Sociologist Michael Kimmel explains this phenomenon in his book Guyland:
“Today many of these young men poised between adolescence and adulthood are more likely to feel anxious and uncertain… After graduation they drift aimlessly from one dead-end job to another, spend more time online playing video games and gambling than they do on dates, ‘hook up’ occasionally with a ‘friend with benefits’, go out with their buddies, drink too much, and save too little… They watch a lot of sports. They have grandiose visions for their futures and not a clue how to get from here to there.”
Acts 29 Vice President Darrin Patrick describes the problem this way:
“We live in a world full of males who have prolonged their adolescence. They are neither boys nor men. They live suspended between childhood and adulthood, between growing up and being a grown-up. Let’s call this kind of male Ban, a hybrid of both man and boy. This kind of male is everywhere, including the church and even vocational ministry… Assuming the responsibilities of husband and father makes a boy into a man, but Ban doesn’t like responsibility so he extends his adolescence and sets his focus squarely and supremely on himself.”
Psychologists will readily admit that “emerging adulthood” doesn’t yet qualify for a developmental stage. Part of the definition of a developmental stage is that you have to experience it to develop properly and there are too many successful people who simply haven’t. It also tends to be confined to the middle and upper class since it usually requires the support of parents. But that doesn’t stop many experts from attempting to justify a period of prolonged adolescence that is self-focused and comes with little responsibility. If it can be justified, no longer do parents or societies have to be worried that junior refuses to work a real job, move out of the basement, play less video games, watch Sportscenter only once instead of three times in a row, occasionally hook-up instead of invest in a real relationship, and avoid responsibility for anything but his or her own desires.

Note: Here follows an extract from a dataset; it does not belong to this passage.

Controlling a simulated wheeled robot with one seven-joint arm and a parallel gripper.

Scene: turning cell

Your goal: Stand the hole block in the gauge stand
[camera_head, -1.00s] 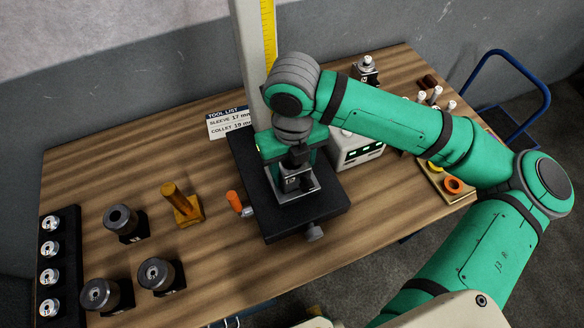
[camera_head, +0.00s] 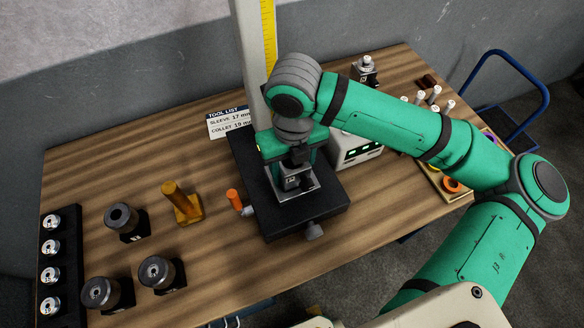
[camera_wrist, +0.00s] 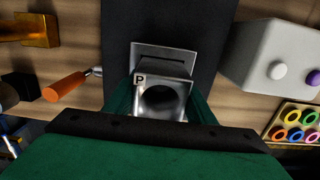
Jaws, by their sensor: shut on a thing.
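The hole block (camera_wrist: 163,88) is a grey metal block with a round dark hole and a small "P" label. It sits between the fingers of my gripper (camera_wrist: 160,108) in the wrist view. In the head view my gripper (camera_head: 297,160) points down over the gauge stand and is shut on the block (camera_head: 290,183), which is partly hidden. The gauge stand has a black base (camera_head: 325,208), a tall pale column with a yellow scale, and a bright metal seat plate (camera_wrist: 148,47). The block is at the plate; I cannot tell whether it touches.
An orange-handled lever (camera_head: 234,199) sticks out left of the base. A brass post (camera_head: 182,203) and several dark cylinders (camera_head: 122,217) stand at left. A white display box (camera_head: 357,150) stands close at right. A tray of coloured rings (camera_wrist: 293,122) lies further right.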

The consequences for the acceptance of “emerging adulthood” as a new developmental stage are huge for society, demanding new institutions, programs, and structures to support children into their late twenties who fail to pull their own weight; just as the acceptance of adolescence required. The consequences for the church would also be disastrous as portions of the congregation would be useless to volunteer, serve, give, teach, or commit, lost to self-discovery at the peak of their effectiveness for Christ.

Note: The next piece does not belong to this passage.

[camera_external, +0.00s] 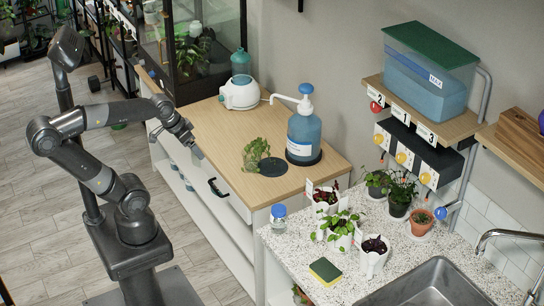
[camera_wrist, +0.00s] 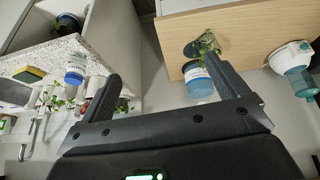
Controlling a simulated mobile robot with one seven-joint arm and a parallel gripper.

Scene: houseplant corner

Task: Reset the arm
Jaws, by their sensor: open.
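My gripper (camera_external: 190,143) is at the end of my bent arm, at the left edge of the wooden counter in the external view. In the wrist view its two fingers (camera_wrist: 160,85) are spread wide apart with nothing between them. It touches no object that I can see.
The wooden counter bears a plant (camera_external: 256,152), a blue pump bottle (camera_external: 304,135) and a white device (camera_external: 240,94). The speckled counter (camera_external: 290,245) holds potted plants, a small bottle (camera_external: 278,217), a sponge (camera_external: 325,271) and a sink (camera_external: 428,285). The floor (camera_external: 40,220) around my base is clear.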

The developmental tasks of “identity exploration”, “self-focus”, and “experimentation in love, work, and worldview,” may be part of “emerging adulthood”, but they are not part of emerging into the image of Christ. Instead of self-discovery, Jesus tells us, “whoever does not take his cross and follow me is not worthy of me. Whoever finds his life will lose it, and whoever loses his life for my sake will find it” (Matt. 10:38-39). It is in putting to death the self twenty-somethings are so eager to indulge and discover that we follow Christ. We need this generation to rise up and take on responsibility for their selves, their family, their church, and their community; showing the culture a better way instead of conforming to it. What would it look like to have a generation transformed by the gospel rise up, take on responsibility, and give selflessly to the cause of Christ instead of sleeping to noon in mom’s basement after their hook-up the night before? May we raise up such a generation in the church and lovingly help those twenty-somethings working to get there.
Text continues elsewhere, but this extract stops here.